ENTRIES —
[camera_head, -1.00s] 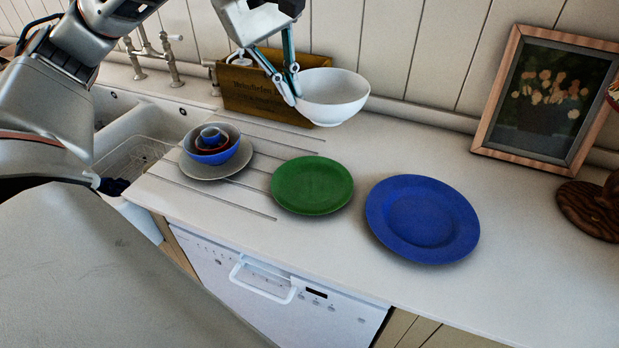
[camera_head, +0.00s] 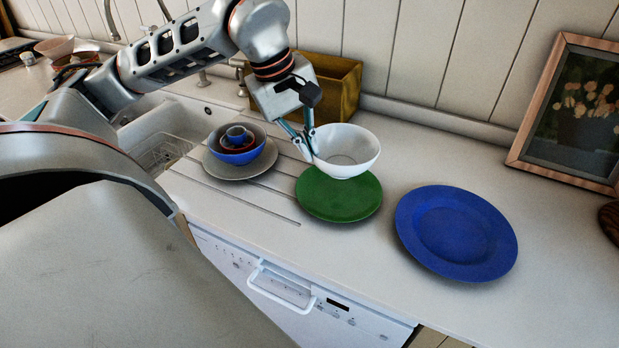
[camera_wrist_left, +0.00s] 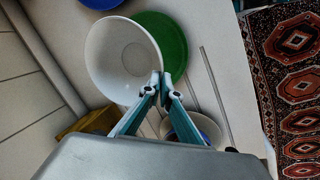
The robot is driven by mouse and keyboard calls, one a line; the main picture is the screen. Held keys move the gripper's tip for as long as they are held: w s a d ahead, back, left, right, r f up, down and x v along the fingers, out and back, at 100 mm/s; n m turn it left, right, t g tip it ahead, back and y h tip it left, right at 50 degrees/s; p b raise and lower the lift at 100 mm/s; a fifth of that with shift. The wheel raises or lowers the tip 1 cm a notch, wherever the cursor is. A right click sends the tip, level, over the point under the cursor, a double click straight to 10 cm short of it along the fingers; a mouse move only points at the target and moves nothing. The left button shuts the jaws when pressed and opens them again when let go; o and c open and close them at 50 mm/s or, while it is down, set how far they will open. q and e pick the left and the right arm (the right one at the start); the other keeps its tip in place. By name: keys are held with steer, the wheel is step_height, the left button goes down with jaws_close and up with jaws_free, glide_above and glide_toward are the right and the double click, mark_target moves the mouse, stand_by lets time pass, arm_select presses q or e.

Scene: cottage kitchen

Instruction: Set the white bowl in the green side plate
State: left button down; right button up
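The white bowl (camera_head: 347,152) is held upright by its left rim in my left gripper (camera_head: 309,146), which is shut on it. The bowl hangs over the back part of the green side plate (camera_head: 338,203) and hides that part; it seems a little above the plate. In the left wrist view the fingertips (camera_wrist_left: 162,84) pinch the rim of the bowl (camera_wrist_left: 112,60), and the green plate (camera_wrist_left: 168,40) shows partly behind it. My right gripper is not in view.
A blue plate (camera_head: 457,236) lies right of the green plate. A grey plate (camera_head: 219,170) with stacked bowls (camera_head: 240,150) stands to the left. A wooden box (camera_head: 345,84) and a framed picture (camera_head: 572,115) stand at the wall. The sink (camera_head: 180,124) is behind left.

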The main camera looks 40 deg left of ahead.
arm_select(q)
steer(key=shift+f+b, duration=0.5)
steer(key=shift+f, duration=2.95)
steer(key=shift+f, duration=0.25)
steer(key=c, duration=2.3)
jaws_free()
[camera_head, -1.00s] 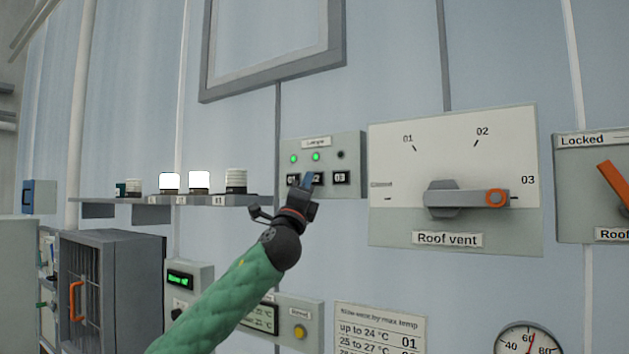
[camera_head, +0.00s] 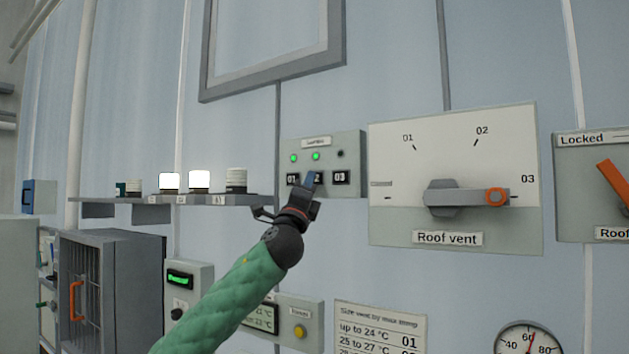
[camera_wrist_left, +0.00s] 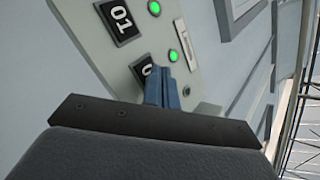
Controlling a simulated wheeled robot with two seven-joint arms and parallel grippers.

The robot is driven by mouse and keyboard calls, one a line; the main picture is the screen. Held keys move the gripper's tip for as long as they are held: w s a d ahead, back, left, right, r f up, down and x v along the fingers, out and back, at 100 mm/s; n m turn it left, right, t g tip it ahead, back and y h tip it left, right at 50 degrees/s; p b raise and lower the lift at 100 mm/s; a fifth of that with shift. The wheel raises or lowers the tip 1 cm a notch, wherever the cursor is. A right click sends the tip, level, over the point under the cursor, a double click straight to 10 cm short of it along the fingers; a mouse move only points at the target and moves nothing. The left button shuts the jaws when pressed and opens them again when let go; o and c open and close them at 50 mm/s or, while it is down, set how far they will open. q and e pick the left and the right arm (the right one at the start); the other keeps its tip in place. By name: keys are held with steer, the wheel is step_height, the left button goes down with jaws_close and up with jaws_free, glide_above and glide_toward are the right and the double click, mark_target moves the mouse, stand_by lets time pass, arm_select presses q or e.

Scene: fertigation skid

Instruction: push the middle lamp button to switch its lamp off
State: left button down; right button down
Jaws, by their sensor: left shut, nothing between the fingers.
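The lamp panel (camera_head: 353,150) is a grey box on the wall with three black buttons in a row. Button 01 (camera_head: 292,179) is at the left and button 03 (camera_head: 341,178) at the right. The middle button is mostly hidden behind my left gripper (camera_head: 310,178), which is shut and empty with its blue fingertips at that button. The left wrist view shows the fingertips (camera_wrist_left: 165,88) over the middle button (camera_wrist_left: 142,70); whether they touch cannot be told. The left indicator (camera_head: 293,158) and middle indicator (camera_head: 316,156) glow green; the right one (camera_head: 341,154) is dark. My right gripper is not in view.
On a shelf (camera_head: 150,204) at the left, two lamps (camera_head: 169,181) (camera_head: 199,180) glow white and a third lamp (camera_head: 236,180) is unlit. The Roof vent panel (camera_head: 455,150) with its grey handle is right of the lamp panel. A grey cage box (camera_head: 130,265) stands lower left.

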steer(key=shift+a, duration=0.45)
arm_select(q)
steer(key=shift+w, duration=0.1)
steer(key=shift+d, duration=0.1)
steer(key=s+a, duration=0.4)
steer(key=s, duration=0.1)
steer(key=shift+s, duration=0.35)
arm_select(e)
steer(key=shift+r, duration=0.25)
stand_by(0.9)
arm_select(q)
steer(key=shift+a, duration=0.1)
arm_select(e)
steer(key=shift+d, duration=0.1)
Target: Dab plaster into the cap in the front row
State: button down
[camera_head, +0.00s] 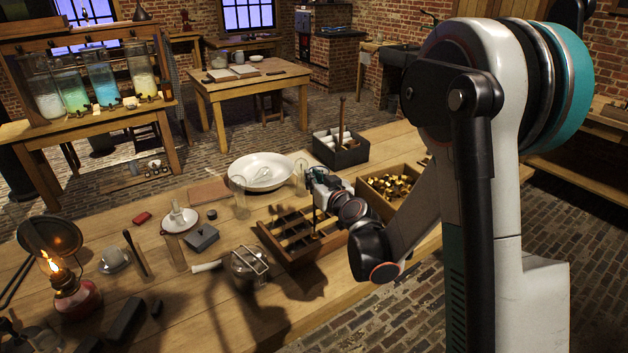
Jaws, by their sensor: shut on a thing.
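My gripper (317,188) is above the dark wooden compartment tray (277,252), near its back right part. It is shut on a thin dark upright tool (315,216), whose lower end reaches down to the tray. A small brassy spot shows by the tool's lower end, but I cannot tell whether it is a cap or whether the tool touches it. The caps in the tray's rows are too small and shaded to make out. A wide white bowl (245,167) stands behind the tray, with a light utensil in it. Any plaster on the tool is not discernible.
A box of brass pieces (372,201) stands right of the tray, and a dark box with white rolls (340,154) behind. Glass cylinders (240,198) and a wire-framed jar (249,267) stand to the left. A lit oil lamp (75,297) is at front left.

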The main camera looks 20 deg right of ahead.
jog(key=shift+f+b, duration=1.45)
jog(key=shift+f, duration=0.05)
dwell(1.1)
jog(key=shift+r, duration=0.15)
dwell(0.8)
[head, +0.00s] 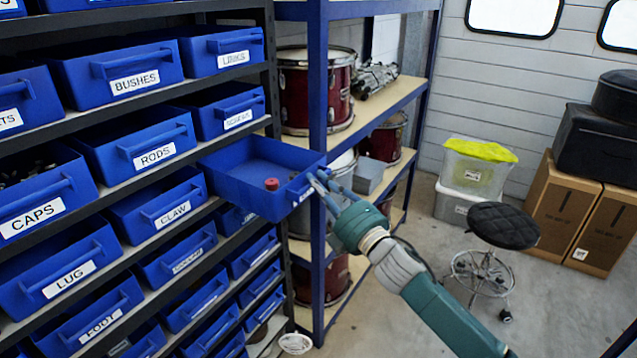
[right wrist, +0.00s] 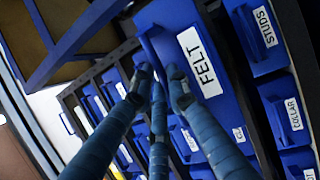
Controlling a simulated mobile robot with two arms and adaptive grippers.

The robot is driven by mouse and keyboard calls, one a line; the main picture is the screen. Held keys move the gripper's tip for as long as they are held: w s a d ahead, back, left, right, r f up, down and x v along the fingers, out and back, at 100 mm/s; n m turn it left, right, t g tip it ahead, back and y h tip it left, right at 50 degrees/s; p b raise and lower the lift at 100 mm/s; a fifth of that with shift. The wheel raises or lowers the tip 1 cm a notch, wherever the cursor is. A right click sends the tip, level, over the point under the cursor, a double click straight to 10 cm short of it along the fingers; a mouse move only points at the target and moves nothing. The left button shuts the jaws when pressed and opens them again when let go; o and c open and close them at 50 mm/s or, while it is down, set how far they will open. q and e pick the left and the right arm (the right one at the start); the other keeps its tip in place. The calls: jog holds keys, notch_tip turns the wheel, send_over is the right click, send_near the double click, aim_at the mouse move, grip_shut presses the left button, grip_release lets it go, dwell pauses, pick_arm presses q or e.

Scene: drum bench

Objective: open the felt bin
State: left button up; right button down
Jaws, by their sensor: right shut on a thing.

STATED GOAL — Reproduce exactly the lines from the one containing "Instruction: push the" through the one containing "State: left button down; right button down", inclusive, and nothing else.

COMPLETE RESPONSE —
Instruction: push the middle lamp button to switch its lamp off
State: left button down; right button down

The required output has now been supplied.